As many have noted, counties are not the critical unit in New England. In fact counties have been dissolved as governing bodies in CT, RI, and parts of MA. Towns (and cities when so named) are the fundamental unit. For these states keeping towns intact is far more important than keeping counties (or their historical boundaries) intact.
So, the challenge here is to divide the New England states into CDs while keeping towns intact and minimizing the average population deviation. Now that I have a statistical model from the whole-county states, I'll be interested in comparing to these states with far more jurisdictions to manipulate.

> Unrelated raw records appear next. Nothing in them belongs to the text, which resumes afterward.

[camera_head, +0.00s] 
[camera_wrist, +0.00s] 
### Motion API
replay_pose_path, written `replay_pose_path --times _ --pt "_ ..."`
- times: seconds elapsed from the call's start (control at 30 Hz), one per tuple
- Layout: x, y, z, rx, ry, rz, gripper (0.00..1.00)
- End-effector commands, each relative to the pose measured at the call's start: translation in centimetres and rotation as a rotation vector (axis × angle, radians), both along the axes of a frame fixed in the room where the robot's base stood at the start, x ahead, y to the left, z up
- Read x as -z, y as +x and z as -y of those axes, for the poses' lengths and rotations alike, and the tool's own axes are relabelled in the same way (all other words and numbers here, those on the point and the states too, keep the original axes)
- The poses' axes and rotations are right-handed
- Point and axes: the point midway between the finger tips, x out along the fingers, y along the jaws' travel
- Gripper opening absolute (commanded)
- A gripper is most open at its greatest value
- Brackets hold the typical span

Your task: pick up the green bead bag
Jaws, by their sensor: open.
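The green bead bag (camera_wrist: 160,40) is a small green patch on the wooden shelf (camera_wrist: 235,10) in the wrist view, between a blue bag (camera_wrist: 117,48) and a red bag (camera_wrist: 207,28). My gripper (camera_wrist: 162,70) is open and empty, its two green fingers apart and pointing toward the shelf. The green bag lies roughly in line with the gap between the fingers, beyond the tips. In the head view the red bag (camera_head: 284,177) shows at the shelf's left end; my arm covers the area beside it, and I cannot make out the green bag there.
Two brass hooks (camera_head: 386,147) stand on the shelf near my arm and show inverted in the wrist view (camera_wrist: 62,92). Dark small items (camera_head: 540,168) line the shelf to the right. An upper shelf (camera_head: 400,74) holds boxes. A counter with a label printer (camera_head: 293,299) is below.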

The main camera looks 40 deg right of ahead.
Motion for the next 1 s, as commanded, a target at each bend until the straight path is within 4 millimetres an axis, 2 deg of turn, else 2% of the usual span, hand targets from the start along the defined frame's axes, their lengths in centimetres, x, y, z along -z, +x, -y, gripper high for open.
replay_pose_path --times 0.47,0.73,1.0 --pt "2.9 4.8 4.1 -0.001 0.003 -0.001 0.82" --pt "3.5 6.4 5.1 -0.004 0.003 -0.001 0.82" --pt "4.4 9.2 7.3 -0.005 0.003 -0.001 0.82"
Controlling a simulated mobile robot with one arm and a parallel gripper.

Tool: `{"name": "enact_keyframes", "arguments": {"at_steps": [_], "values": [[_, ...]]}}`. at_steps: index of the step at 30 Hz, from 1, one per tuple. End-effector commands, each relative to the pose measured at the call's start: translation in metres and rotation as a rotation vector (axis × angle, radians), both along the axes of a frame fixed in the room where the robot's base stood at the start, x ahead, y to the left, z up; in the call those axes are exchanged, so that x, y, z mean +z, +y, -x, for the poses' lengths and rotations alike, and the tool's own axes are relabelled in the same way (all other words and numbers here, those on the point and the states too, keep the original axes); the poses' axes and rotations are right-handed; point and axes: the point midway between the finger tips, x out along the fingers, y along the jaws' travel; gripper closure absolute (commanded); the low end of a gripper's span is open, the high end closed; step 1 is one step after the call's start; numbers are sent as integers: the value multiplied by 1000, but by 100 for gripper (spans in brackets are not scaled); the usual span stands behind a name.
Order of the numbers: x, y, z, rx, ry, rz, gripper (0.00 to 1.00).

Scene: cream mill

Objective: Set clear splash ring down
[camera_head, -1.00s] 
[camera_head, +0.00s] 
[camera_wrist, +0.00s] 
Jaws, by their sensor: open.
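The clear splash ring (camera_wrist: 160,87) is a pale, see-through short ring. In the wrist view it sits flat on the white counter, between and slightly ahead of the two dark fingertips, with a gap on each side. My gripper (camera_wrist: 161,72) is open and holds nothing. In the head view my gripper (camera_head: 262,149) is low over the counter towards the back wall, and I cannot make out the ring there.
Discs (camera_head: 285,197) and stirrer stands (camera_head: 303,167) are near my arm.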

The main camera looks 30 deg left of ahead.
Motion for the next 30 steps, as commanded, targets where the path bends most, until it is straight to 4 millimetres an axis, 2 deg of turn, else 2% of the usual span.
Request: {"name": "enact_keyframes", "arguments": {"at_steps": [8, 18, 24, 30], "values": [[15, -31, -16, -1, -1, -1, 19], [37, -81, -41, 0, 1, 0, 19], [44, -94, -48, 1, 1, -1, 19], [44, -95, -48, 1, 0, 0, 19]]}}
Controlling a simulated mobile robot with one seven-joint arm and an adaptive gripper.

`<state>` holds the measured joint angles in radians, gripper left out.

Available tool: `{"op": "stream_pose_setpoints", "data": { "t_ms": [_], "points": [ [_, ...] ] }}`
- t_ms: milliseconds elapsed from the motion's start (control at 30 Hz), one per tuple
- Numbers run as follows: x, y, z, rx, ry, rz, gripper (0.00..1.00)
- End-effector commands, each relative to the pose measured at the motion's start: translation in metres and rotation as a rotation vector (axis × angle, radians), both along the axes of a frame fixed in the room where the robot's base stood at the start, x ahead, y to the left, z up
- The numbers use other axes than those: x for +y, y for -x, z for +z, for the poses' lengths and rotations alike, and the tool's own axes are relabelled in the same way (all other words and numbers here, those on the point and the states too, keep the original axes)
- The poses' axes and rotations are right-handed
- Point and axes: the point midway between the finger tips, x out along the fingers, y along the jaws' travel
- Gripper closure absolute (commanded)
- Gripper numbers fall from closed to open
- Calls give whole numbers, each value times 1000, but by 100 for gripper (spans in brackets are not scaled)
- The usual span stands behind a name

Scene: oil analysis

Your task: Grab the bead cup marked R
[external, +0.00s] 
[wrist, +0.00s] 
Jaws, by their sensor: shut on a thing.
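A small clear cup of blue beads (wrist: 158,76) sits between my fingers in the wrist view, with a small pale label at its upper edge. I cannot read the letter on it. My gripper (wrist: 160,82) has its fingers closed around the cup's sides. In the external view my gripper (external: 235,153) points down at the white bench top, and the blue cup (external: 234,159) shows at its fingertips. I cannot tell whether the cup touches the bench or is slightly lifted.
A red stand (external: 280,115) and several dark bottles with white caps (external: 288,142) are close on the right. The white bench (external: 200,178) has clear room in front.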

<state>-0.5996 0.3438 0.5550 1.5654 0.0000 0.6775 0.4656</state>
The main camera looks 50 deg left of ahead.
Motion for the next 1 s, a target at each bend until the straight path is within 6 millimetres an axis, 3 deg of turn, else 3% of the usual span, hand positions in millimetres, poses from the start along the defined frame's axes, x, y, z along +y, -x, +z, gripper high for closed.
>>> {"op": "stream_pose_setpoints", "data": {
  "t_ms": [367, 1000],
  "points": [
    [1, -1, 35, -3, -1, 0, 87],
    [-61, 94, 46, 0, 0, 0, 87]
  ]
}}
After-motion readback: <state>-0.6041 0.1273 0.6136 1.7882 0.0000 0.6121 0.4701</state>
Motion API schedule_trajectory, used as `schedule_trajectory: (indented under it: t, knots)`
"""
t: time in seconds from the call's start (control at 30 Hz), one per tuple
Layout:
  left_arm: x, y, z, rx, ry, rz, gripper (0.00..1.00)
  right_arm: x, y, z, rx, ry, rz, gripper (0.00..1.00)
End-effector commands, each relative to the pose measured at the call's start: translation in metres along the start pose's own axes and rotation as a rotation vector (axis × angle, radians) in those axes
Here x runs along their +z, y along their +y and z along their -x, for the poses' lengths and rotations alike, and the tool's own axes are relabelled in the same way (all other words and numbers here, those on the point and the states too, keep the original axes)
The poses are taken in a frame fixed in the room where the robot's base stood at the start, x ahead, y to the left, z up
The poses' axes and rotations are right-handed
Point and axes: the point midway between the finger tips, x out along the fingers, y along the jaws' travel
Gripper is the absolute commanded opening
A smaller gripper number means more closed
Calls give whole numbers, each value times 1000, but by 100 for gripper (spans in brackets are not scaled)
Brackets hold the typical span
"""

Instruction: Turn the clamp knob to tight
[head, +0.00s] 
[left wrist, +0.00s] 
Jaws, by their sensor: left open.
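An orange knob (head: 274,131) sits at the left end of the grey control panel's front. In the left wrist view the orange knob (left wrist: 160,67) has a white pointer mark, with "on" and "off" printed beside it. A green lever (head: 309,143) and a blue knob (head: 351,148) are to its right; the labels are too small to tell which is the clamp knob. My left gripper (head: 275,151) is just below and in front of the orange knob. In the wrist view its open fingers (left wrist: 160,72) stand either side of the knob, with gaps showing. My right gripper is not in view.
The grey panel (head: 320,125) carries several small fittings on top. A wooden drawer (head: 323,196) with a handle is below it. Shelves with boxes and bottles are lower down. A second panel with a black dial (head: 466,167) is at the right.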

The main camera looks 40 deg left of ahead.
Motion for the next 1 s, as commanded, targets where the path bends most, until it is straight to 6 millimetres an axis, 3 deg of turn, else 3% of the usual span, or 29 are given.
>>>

As before the rule requires no district to have more than a 0.5% deviation from the ideal, and point contiguity is not allowed. Bonus points for making districts that are connected by roads internally, but we won't let that stand in the way of a great plan, such as the near-perfect split of ID.
Also, some have suggested that NJ could be on this list as well, so I'll include it (boroughs, cities townships, etc all count as towns). However, I won't extend to NY and PA since both have cities that exceed the population of one CD, and can't really fit this rule.
CT (5 CDs, 169 towns)
ME (2 CDs, 433 towns)
MA (9 CDs, 351 towns)
NH (2 CDs, 234 towns)
NJ (12 CDs, 566 towns)
RI (2 CDs, 39 towns)
Perhaps require modest recognition of counties:
Two districts may split (share parts) of at most one county. This probably would result in better compactness, and would generally have reasonable road connectivity (you might have to dip across the district line near district boundaries, but not to great an extent.
Conceivably there could be a bonus for fewest county fragments, but there is a risk that in a state like New Hampshire, there might an extreme split that happens not to split any counties.
This might also be a better starting point for states to the west of New England which have a well-developed system of townships.